A Book On Travel Quotes
Not only is armchair traveling safer, but it is more economical as well. Still, voyagers to far off lands sometimes return to write about what they have learned and what philosophical truths they have learned along the way. Many writers ranging from Mark Twain to Jan Morris have left home, returned and successfully published their experiences, recollections and reflections. Some writers, like Henry David Thoreau made a short journey in distance turn into a giant step into the philosophy of simple living and nature contemplation. Just by leaving 19th century Cambridge society and taking to the woods to live in a cabin, Thoreau created a jump in consciousness that has rarely been surpassed, even by those who circumnavigate the globe. As a result any compilation of travel quotes often contains a few of the Massachusset’s native along with those who have scaled high mountains and penetrate the thickest jungle.

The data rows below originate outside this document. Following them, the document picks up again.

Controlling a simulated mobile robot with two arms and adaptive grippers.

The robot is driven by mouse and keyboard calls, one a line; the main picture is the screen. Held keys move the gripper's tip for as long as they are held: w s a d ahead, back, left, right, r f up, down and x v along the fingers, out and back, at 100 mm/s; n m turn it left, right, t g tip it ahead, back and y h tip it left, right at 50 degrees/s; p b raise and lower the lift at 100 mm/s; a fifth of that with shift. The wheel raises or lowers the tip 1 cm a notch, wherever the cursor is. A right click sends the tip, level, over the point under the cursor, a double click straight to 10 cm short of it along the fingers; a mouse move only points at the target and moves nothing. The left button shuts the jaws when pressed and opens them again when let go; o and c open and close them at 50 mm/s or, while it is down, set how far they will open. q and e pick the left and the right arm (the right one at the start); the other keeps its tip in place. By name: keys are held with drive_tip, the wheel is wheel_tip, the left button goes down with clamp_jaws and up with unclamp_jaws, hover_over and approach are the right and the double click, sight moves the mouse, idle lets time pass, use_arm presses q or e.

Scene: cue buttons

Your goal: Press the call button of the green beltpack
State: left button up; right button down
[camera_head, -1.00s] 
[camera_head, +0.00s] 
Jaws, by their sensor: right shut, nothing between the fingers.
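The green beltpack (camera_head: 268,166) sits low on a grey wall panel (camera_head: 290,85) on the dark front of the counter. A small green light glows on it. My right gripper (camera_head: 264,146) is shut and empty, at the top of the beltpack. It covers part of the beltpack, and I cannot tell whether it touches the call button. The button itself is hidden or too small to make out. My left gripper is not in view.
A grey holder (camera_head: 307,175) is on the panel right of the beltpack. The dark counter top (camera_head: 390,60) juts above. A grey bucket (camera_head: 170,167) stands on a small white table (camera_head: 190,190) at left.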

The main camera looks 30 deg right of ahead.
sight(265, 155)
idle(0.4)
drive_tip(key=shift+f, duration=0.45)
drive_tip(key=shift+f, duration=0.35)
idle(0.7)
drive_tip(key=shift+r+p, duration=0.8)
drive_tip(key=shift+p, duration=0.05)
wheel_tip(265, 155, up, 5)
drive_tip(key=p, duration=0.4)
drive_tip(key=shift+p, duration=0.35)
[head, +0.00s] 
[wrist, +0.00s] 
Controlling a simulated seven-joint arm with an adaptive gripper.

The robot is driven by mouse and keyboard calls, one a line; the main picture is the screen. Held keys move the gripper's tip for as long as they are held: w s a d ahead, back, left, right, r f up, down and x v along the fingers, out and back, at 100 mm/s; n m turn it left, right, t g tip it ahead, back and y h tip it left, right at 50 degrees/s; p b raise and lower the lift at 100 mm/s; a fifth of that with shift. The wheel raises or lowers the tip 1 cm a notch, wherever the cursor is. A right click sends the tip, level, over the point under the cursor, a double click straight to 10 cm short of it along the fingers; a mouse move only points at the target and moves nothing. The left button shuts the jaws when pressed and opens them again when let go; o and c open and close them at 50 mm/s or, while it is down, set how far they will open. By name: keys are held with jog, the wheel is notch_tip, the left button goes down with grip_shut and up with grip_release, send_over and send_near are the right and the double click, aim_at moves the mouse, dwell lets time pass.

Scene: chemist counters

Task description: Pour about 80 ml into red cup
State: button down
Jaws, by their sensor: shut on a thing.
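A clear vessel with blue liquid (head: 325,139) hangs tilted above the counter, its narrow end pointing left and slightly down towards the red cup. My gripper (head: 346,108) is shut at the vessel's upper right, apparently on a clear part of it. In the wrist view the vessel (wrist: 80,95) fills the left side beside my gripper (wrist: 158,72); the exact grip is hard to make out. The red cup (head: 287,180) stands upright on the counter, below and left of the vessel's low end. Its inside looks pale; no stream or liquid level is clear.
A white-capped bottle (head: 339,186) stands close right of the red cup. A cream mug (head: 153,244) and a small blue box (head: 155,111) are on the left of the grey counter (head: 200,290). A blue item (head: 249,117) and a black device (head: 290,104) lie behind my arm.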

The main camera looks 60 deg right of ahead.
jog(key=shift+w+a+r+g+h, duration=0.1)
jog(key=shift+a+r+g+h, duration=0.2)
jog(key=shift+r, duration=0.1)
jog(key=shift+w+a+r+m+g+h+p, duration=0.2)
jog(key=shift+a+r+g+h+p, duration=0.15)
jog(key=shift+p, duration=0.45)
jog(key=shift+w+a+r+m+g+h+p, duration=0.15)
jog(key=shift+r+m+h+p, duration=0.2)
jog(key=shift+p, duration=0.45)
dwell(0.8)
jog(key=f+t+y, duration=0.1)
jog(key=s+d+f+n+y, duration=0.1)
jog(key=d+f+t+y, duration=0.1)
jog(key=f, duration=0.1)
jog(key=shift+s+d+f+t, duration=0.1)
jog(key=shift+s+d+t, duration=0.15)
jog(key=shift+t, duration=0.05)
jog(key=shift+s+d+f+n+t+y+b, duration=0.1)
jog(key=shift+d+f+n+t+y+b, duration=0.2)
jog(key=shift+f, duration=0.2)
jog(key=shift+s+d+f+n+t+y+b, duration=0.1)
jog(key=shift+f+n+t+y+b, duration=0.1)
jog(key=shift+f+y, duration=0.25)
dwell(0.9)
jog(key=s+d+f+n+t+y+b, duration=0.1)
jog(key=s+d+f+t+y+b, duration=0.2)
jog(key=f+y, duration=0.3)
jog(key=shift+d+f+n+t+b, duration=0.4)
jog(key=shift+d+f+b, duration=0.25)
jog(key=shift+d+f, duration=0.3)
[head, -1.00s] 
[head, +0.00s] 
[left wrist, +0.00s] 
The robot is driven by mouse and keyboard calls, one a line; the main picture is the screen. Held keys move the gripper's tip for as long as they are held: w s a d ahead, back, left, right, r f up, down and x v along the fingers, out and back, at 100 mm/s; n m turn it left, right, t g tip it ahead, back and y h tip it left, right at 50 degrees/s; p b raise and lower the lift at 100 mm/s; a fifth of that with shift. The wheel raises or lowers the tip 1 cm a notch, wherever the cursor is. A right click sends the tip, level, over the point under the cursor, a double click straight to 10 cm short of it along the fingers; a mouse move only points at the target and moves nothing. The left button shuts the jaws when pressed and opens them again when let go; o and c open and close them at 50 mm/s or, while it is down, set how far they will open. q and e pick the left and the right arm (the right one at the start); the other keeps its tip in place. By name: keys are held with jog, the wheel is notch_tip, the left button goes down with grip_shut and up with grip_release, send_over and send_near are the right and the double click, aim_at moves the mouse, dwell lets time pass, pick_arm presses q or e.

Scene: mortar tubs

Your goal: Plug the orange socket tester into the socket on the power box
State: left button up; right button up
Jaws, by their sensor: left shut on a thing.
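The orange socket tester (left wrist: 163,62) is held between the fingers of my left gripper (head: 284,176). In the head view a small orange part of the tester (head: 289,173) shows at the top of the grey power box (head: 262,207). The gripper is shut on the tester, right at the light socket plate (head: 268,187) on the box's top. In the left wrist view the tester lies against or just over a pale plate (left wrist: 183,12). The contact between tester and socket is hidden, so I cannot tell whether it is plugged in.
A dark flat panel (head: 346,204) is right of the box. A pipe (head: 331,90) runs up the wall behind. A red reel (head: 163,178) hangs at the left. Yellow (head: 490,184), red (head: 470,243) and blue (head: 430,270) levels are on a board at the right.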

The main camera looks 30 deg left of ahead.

As a result, it is quite possible today to enter any bookstore, and find among the travel section, numerous books that would most likely fall under the label of travel literature than travel guides. One of the most prominent and successful of these writers is Paul Theroux, who has just recently pushed his travel writing into the realm of philosophy with a manuscript entitled, “The Tao of Travel“. In this fairly recent release, the world rambler abandons his traveling shoes for a trip to the library. Here, Paul delves into the world of travel quotes and travel literature. The resulting piece of literature presents a thorough survey of literary travelers, while trying to answer the question why we travel. As Henry Shukman points out with this Emily Dickinson quote, “There is no frigate like a book / To take us lands away.”
Or as Edward Abbey once said: “Climbing K2 or floating the Grand Canyon in an inner tube. There are some things one would rather have done than do.”